Entre as pesquisas conduzidas a bordo do Almirante Maximiano, estão o projeto Mediantar, que busca compreender as respostas fisiológicas aos desafios impostos na Antártica; o Mycoantar, que investiga a diversidade de fungos com foco na identificação de espécies com potencial para a produção de antibióticos; e o projeto Antropologia na Antártica, que reúne em um livro de mesmo nome estudos arqueológicos sobre a presença humana no continente gelado.

Além de apoiar pesquisas científicas, o navio Almirante Maximiano realiza levantamentos fundamentais para a atualização de cartas náuticas, garantindo a segurança da navegação e o planejamento das operações científicas no Oceano Austral. Integrado ao sistema global de observação oceânica da Comissão Oceanográfica Intergovernamental (COI/UNESCO), o navio também contribui com dados organizados pelo Banco Nacional de Dados Oceanográficos (BNDO) e compartilhados internacionalmente, fortalecendo o conhecimento sobre mudanças climáticas e conservação marinha. 

O navio participa ainda de missões conjuntas com países como Argentina, Chile, Estados Unidos, Alemanha e China, promovendo intercâmbio de dados e integração de pesquisadores. As informações coletadas são compartilhadas com organizações como o Scientific Committee on Antarctic Research (SCAR), o Council of Managers of National Antarctic Programs (COMNAP) e a rede internacional IODE, ampliando a cooperação científica global e aprofundando os estudos sobre oceanografia, biodiversidade e o ambiente antártico. A embarcação é considerada pela Marinha um vetor indispensável da presença científica e diplomática brasileira no continente gelado, contribuindo para a segurança ambiental, o avanço tecnológico e o fortalecimento da soberania nacional nas regiões polares.

Apoio à Marinha estimula desenvolvimento de novas expertises

Além dos desafios logísticos enfrentados, os trâmites de importação dos dois navios exigiram soluções criativas e articulações inéditas, principalmente no processo do navio polar, como relembra Guilherme Matos, coordenador de Importação da Fundep: “Apesar de ter sido adquirido no exterior, o Cruzeiro do Sul foi equipado no Brasil. Já o Almirante Maximiano foi equipado ainda no exterior. A demanda foi tão singular que me recordo de ter ido a Niterói discutir com fiscais aduaneiros uma estratégia de desembaraço, já que não havia precedentes de processos com as características do projeto que estávamos executando”, relembra. 
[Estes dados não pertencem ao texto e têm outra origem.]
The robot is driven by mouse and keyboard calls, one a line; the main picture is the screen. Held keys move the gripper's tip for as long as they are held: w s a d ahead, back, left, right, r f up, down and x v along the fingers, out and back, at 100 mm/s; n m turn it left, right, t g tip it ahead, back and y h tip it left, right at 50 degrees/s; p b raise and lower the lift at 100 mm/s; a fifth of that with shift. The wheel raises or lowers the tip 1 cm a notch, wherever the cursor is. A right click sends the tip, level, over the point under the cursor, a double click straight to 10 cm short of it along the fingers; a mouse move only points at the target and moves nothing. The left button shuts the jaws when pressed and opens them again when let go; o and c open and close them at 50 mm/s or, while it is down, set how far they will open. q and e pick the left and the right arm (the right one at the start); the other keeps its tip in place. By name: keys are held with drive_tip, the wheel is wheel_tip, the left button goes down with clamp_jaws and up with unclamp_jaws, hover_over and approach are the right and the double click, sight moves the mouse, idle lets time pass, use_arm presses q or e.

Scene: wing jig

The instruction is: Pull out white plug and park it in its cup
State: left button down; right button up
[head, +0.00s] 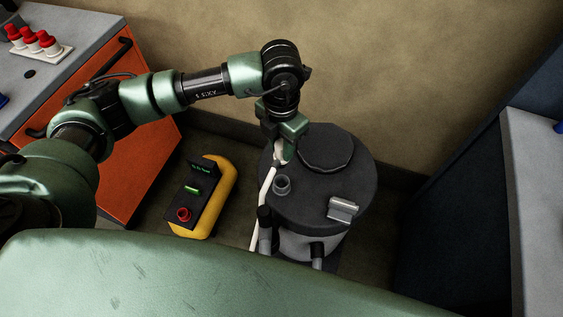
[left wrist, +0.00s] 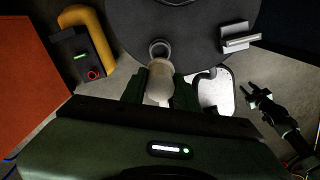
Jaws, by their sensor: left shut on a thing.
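The white plug (left wrist: 158,82) is between the fingers of my left gripper (left wrist: 160,92), which is shut on it. In the head view, my left gripper (head: 284,155) is over the left part of the dark round drum lid (head: 315,180), and the pale plug (head: 279,153) shows only partly. A small grey round cup (head: 282,185) stands open on the lid, just on the near side of the gripper. In the left wrist view, the cup (left wrist: 159,46) is right beyond the plug's far end; I cannot tell whether they touch. My right gripper may be the dark pronged part (left wrist: 258,95) at right.
A metal bracket (head: 343,208) sits on the lid's right side. A pale cable or rod (head: 262,200) runs down the drum's left side. A yellow box (head: 225,190) with a red button stands left of it. An orange cabinet (head: 135,150) is further left.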

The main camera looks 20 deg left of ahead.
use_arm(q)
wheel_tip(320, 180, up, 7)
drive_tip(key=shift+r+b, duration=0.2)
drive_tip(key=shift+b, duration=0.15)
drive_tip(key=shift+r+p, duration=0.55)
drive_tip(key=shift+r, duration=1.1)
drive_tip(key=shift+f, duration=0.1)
Desde as aquisições, a parceria com a Fundep tem contribuído para a gestão financeira e operacional das adequações anuais dos navios, com foco em agilidade, transparência e flexibilidade na utilização de recursos públicos. A experiência acumulada ao longo de cinco décadas permite o direcionamento adequado dos esforços diante de novos desafios, além da aplicação de melhorias e aprendizados obtidos em projetos anteriores, inclusive os de menor complexidade. 

Essa atuação está diretamente ligada ao papel da Fundep como fundação de apoio à UFMG, especialmente em projetos voltados à pesquisa científica. Grazielle Naves, coordenadora da CIA ICTs Apoiadas da Fundep, destaca: “A Fundep compartilha com a universidade o compromisso de formar pessoas e promover o bem da sociedade. Ao apoiar iniciativas como os navios de pesquisa, contribuímos para que o conhecimento gerado pela UFMG e por outras instituições seja transformado em benefícios concretos para o país. São ações que, embora pouco visíveis para a população, têm impacto direto na soberania e no desenvolvimento nacional”.